Fosse solo questo! Nel carnaio siriano gli interventi occidentali a supporto a suo tempo di una rivolta popolare e militare intenzionata a togliere di mezzi un potere autoritario e cleptocratico appoggiato alla minoranza sciita (alauita) locale hanno finito, in parte involontariamente (Stati Uniti, stati europei), in parte volutamente (Turchia, Arabia Saudita, Qatar, Emirati Arabi Uniti, Bahrein), con l’armare sempre più potentemente e modernamente una miriade di organizzazioni fondamentaliste radicali sunnite (oltre 60). Dapprima in competizione tra loro e alleate all’insorgenza democratica, esse hanno realizzato una loro progressiva centralizzazione su Al Nusra, filiale siro-libanese di Al Qaeda, poi col togliere di mezzo, militarmente o per assorbimento, il grosso dell’insorgenza democratica, poi con la fondazione da una costola di Al Nusra-Al Qaeda dello Stato Islamico, infine con l’alleanza oggi in corso d’opera tra quest’ultimo e Al Nusra-Al Qaeda: il tutto non solo davanti al naso di Stati Uniti, Francia, Gran Bretagna, NATO, ecc., ma con l’appoggio, almeno fino alla nascita dello Stato Islamico, di Turchia, Arabia Saudita, Qatar, ecc. La Turchia in particolare ha, fino a tempi recentissimi, cooperato militarmente con Al Nusra in chiave anticurda, fornendo armi, informazioni e possibilità di entrare e di spostarsi in territorio turco, nel tentativo (fallito) di impedire che nel nord e nel nord-est della Siria si costituisse uno stato curdo (si chiama Rojava) di fatto analogo allo stato curdo nel nord dell’Iraq, ma per di più caratterizzato dall’“aggravante” di un suo governo nelle mani del PYD, organizzazione strettamente legata al PKK. Tra i delitti di questo comportamento turco giova anche rammentare la chiusura fino a pochi giorni fa della frontiera turca ai profughi provenienti dalle aree curde siriane, molti dei cui villaggi sono stati oggetto di massacri da parte di Al Nusra e poi anche dello Stato Islamico.
Qualche accenno al ruolo specifico nella guerra contro lo Stato Islamico condotta specificamente dal PKK e dall’organizzazione siriana a esso collegata può aiutare essa a capire meglio il quadro effettivo. L’improvviso attacco dello Stato Islamico allo stato curdo di fatto nel nord dell’Iraq è avvenuto tentando inizialmente di travolgere la città di Makhmur, abitata principalmente da profughi curdi dalla Turchia organizzati dal PKK, per poi giungere ad attaccare la capitale curda Erbil.

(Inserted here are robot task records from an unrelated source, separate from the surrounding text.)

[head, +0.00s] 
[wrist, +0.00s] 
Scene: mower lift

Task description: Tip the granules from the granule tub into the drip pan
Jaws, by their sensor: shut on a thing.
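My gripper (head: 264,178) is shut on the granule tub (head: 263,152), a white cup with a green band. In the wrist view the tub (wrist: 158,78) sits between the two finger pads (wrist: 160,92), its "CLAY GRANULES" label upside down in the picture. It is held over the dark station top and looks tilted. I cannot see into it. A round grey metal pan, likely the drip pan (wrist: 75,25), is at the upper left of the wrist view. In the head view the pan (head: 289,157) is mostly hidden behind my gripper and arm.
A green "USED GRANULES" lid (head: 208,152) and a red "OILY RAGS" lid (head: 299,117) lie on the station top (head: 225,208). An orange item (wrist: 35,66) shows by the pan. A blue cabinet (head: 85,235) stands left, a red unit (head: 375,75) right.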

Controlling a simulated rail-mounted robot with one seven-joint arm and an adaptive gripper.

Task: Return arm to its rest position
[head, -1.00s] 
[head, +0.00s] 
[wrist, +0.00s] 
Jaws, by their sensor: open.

Lo scontro ha visto inizialmente prevalere lo Stato Islamico, anche perché l’armamento delle milizie curde-irachene è vecchio; poi Makhmur è stata riconquistata congiuntamente dalle milizie curdo-irachene e da quelle del PKK, rafforzate queste ultime dall’arrivo di propri miliziani dalla Turchia, da quei monti Qandil, sul confine tra Curdistan iracheno e Iran, dove è da tempo acquartierato il grosso delle milizie del PKK, infine dall’arrivo di miliziani del PJAK iraniano, cioè dell’organizzazione curda, legata essa pure al PKK, operante nella parte occidentale curda dell’Iran. La situazione degli yazidi, fuggiti sui monti Sinjar dal tentativo genocidario dello Stato Islamico, si è risolta quando i bombardamenti statunitensi hanno consentito una linea di fuga verso il Curdistan siriano tenuto dal PYD: il quale però parallelamente aveva dovuto eliminare la presenza dello Stato Islamico sul terreno separante il Curdistan siriano dai monti Sinjar. In questo momento centinaia e forse migliaia di ragazze e ragazzi curdo-turche e curdo-iraniani sono in corso di arruolamento e di invio ai fronti di guerra da parte di PKK e PJAK nel nord della Siria e e dell’Iraq. Questi arrivi nel nord della Siria stanno consentendo di recuperare villaggi recentemente occupati da un’improvvisa offensiva dello Stato Islamico. La città curdo-siriana di Kobane rimane tuttavia sotto assedio. Si tratta dunque di un contributo alla guerra contro lo Stato Islamico da parte della componente rivoluzionaria curda tutt’altro che secondario.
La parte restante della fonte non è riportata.